▶ _What you should do_
Among the lines of data below, reproduce only those from the one with "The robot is" through the one with "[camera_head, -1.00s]", exactly as they stand, both ends included.

▶ _Dataset content_
****************

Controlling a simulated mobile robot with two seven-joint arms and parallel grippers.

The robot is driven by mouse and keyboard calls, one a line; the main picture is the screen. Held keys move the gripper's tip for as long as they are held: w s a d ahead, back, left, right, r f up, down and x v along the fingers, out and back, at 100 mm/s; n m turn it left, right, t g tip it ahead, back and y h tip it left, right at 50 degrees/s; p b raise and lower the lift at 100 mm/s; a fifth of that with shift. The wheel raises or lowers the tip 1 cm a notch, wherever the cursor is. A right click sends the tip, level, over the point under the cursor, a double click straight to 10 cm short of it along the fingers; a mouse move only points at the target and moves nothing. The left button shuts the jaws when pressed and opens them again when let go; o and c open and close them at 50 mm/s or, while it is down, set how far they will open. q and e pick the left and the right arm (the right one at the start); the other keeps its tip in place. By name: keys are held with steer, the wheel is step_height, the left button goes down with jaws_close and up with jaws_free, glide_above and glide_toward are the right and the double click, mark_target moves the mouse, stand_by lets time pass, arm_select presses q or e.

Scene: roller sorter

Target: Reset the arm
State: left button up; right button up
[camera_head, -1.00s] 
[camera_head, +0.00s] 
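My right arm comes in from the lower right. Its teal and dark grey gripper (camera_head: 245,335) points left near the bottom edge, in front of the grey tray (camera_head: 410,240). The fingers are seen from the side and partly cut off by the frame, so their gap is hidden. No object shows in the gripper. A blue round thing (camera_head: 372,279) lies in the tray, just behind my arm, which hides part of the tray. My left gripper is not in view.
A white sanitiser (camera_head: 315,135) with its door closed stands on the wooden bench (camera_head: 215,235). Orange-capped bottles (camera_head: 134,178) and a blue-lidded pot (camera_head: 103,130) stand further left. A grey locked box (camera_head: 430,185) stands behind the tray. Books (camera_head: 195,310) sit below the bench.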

****************

▶ _The result_
The robot is driven by mouse and keyboard calls, one a line; the main picture is the screen. Held keys move the gripper's tip for as long as they are held: w s a d ahead, back, left, right, r f up, down and x v along the fingers, out and back, at 100 mm/s; n m turn it left, right, t g tip it ahead, back and y h tip it left, right at 50 degrees/s; p b raise and lower the lift at 100 mm/s; a fifth of that with shift. The wheel raises or lowers the tip 1 cm a notch, wherever the cursor is. A right click sends the tip, level, over the point under the cursor, a double click straight to 10 cm short of it along the fingers; a mouse move only points at the target and moves nothing. The left button shuts the jaws when pressed and opens them again when let go; o and c open and close them at 50 mm/s or, while it is down, set how far they will open. q and e pick the left and the right arm (the right one at the start); the other keeps its tip in place. By name: keys are held with steer, the wheel is step_height, the left button goes down with jaws_close and up with jaws_free, glide_above and glide_toward are the right and the double click, mark_target moves the mouse, stand_by lets time pass, arm_select presses q or e.

Scene: roller sorter

Target: Reset the arm
State: left button up; right button up
[camera_head, -1.00s] 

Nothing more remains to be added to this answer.